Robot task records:
:::::
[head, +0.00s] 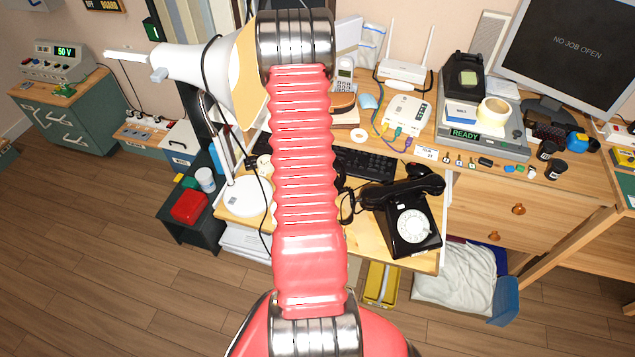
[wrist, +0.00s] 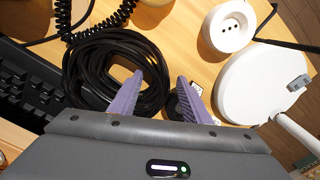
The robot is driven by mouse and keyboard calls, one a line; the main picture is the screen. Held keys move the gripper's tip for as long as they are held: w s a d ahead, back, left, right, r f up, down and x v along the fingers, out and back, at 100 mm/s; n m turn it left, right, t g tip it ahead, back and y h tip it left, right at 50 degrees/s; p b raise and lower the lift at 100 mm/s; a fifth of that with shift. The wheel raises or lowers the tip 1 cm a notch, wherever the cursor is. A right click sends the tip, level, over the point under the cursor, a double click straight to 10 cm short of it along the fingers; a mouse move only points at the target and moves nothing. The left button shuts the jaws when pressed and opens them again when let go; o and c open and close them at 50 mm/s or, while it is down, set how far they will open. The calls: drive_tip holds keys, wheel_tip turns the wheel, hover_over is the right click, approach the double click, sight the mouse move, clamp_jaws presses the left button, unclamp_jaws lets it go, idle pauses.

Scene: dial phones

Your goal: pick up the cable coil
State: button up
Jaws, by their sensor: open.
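The cable coil (wrist: 92,58) is a round bundle of black cable lying flat on the wooden desk in the wrist view. My gripper (wrist: 160,80) is open, with two purple fingers. The left finger reaches over the coil's open middle and the right finger is outside its right edge. The coil's right strands pass between them. I cannot tell whether either finger touches the cable. In the head view my own red arm covers the middle of the desk, hiding the coil and gripper.
A keyboard (wrist: 22,92) lies left of the coil, and a curly black phone cord (wrist: 92,24) touches its far side. A white socket (wrist: 222,42) and the lamp's round base (wrist: 250,88) stand to the right. The black dial phone (head: 408,215) is right of my arm.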

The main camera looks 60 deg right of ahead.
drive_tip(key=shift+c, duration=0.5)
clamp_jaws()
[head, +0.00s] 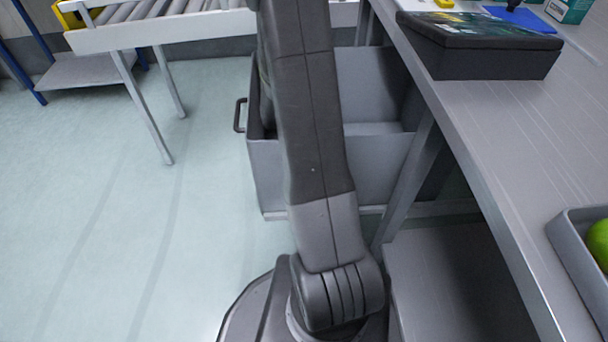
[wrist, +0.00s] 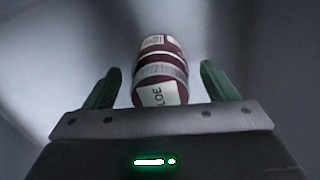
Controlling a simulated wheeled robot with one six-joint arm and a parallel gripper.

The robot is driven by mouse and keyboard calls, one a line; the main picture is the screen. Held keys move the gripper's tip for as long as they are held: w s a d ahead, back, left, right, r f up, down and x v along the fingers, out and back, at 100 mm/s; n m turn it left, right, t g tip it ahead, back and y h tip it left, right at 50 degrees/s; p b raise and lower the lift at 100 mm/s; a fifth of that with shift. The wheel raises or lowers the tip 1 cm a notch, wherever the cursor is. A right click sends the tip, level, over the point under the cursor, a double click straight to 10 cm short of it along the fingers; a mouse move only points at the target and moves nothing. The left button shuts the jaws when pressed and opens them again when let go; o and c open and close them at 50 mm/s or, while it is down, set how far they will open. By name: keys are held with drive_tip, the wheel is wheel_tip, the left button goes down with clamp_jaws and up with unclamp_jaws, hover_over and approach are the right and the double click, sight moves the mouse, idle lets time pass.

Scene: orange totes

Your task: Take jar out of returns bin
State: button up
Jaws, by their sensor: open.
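The jar (wrist: 160,72) is dark red with white label bands and shows in the wrist view, ahead of my gripper and between the lines of its fingers. My gripper (wrist: 157,85) has two green fingers spread apart, one on each side of the jar, with gaps showing on both sides. I cannot tell how deep the jar sits between them. The grey returns bin (head: 385,165) stands beside the table in the head view. My arm reaches over it and hides part of its inside. The jar and gripper are hidden in the head view.
A grey metal table (head: 510,130) runs along the right, with a dark box (head: 485,50) near its left edge. A grey tray (head: 580,260) holds a green fruit (head: 598,243). A roller conveyor (head: 150,32) stands at the upper left. The floor (head: 130,240) at left is clear.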

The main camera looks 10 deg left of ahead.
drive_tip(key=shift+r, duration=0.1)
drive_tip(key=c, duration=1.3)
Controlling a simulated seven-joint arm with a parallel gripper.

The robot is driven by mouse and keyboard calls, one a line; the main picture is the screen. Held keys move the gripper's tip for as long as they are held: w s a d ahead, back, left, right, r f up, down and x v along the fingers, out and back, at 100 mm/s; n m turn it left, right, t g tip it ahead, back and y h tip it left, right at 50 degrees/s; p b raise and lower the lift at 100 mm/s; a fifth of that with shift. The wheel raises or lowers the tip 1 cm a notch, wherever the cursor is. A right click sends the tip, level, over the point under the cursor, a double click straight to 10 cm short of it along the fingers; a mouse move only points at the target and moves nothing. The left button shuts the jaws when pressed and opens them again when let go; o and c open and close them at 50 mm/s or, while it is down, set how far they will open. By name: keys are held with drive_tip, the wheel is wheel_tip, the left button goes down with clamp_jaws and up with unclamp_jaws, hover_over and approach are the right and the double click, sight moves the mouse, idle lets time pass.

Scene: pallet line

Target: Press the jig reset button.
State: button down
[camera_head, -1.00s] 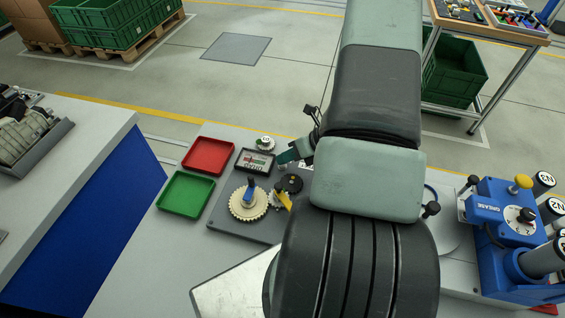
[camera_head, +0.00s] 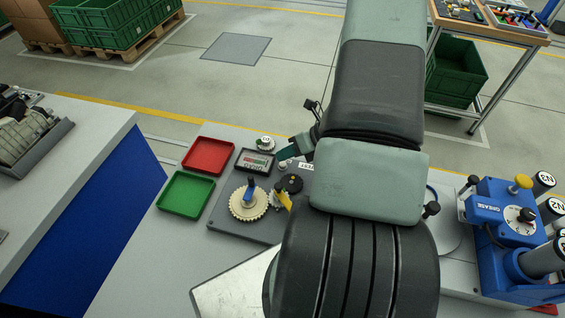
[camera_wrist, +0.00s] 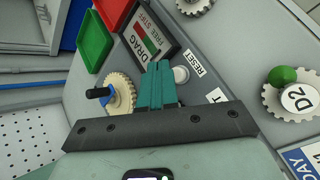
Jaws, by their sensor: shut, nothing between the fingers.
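The jig reset button is a round white button (camera_wrist: 181,74) beside a white RESET label (camera_wrist: 199,64) in the wrist view. In the head view the white button (camera_head: 283,165) shows just below my fingertips. My gripper (camera_wrist: 161,68) is shut and empty. Its teal fingers lie together just left of the button in the wrist view, apart from it in the picture; I cannot tell the height between them. In the head view my gripper (camera_head: 285,154) is partly hidden by my arm.
The DRAG gauge (camera_wrist: 150,38) stands close beyond the fingertips. A cream gear (camera_head: 247,204) with a blue-and-black handle, a black knob (camera_head: 291,184) and a yellow pointer (camera_head: 284,199) are near. Red (camera_head: 208,140) and green (camera_head: 162,194) trays lie left. A blue grease unit (camera_head: 495,220) stands right.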

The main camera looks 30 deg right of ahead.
:::::
STATED GOAL:
Pick out the lines above containing the word "Controlling", then copy them.

EXERCISE SOLUTION:
Controlling a simulated wheeled robot with one six-joint arm and a parallel gripper.
Controlling a simulated seven-joint arm with a parallel gripper.

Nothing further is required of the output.